## Description of the task
Pictures in the data should be dropped; transcribe exactly the lines from the one that has "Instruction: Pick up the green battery" through the one that has "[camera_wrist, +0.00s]".
— Start of Recorded information —
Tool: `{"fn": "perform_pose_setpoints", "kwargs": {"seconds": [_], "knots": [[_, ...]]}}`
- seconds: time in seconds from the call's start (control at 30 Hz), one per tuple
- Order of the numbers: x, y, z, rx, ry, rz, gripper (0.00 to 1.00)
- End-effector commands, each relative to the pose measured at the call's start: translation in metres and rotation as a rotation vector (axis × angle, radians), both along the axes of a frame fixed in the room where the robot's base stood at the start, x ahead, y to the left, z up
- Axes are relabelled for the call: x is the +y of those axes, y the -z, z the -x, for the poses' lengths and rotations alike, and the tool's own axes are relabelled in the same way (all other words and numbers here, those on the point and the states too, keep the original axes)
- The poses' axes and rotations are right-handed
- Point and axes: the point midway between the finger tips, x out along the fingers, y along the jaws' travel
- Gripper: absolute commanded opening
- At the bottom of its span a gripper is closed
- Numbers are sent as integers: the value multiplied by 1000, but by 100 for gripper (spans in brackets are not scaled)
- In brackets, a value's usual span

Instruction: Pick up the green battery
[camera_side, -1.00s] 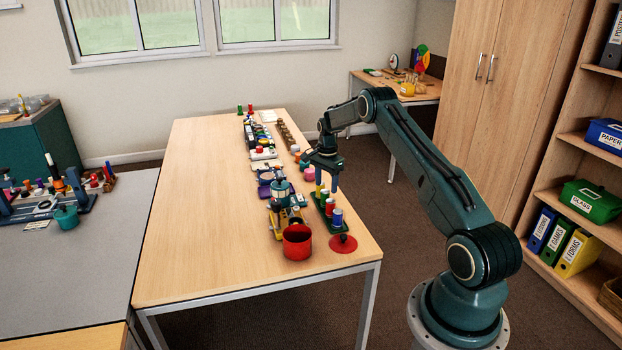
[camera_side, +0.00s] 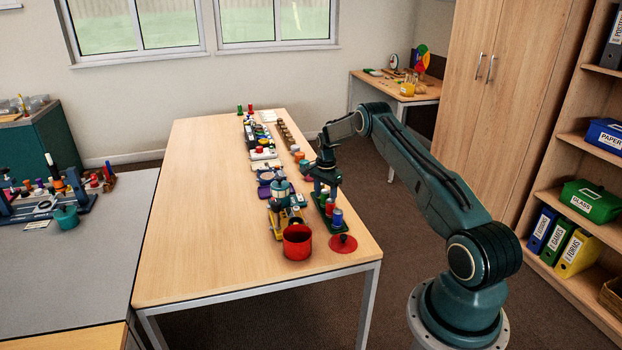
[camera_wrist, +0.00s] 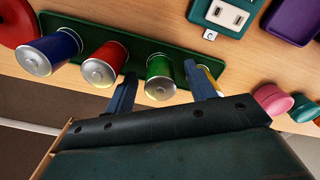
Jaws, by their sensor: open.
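The green battery (camera_wrist: 160,79) stands upright in the wrist view, on a dark green rack (camera_wrist: 140,57) in a row with other batteries. My gripper (camera_wrist: 161,86) is open, with one blue-grey finger on each side of the green battery. The left finger lies between the green battery and a red battery (camera_wrist: 106,62); the right finger overlaps a yellow battery (camera_wrist: 209,71). I cannot tell whether either finger touches the green battery. In the side view my gripper (camera_side: 325,190) is down at the rack, and the green battery is hard to make out there.
A blue battery (camera_wrist: 52,51) stands at the rack's left end beside a red disc (camera_wrist: 14,22). In the side view a red pot (camera_side: 297,242) stands nearby, and the table's left half (camera_side: 195,220) is clear.

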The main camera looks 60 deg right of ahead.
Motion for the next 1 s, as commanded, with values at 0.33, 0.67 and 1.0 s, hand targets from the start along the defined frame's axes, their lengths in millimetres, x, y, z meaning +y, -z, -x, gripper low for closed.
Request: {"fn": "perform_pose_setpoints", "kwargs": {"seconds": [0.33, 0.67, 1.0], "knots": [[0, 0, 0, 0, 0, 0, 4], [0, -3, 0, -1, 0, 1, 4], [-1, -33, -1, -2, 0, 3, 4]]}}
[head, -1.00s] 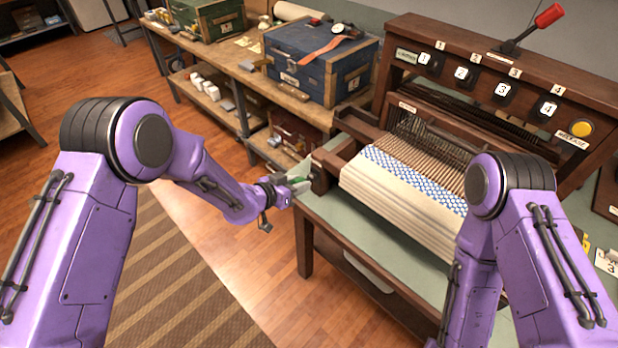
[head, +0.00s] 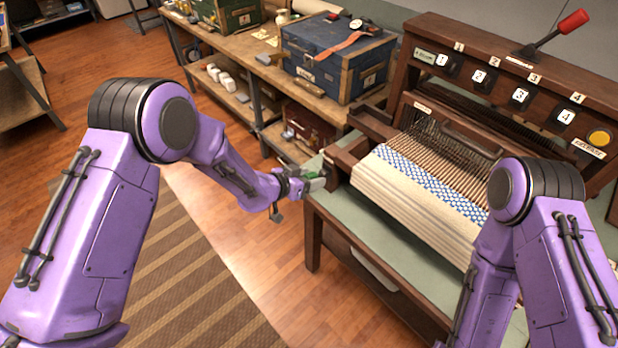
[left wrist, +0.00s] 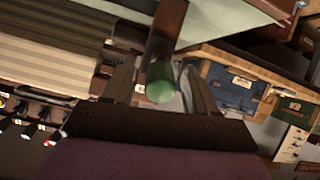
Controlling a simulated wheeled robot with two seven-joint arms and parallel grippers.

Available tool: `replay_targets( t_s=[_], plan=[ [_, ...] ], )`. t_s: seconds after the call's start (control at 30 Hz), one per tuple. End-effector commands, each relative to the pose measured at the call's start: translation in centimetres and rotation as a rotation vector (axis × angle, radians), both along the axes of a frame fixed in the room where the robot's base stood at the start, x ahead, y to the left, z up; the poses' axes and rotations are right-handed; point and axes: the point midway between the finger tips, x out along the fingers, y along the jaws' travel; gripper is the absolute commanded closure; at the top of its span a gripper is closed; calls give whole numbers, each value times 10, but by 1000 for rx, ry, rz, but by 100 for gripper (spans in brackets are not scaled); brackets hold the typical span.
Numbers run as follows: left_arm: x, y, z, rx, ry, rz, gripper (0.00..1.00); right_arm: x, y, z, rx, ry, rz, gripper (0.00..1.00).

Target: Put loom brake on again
— End of Recorded information —
## Reply
Instruction: Pick up the green battery
[camera_side, -1.00s] 
[camera_side, +0.00s] 
[camera_wrist, +0.00s] 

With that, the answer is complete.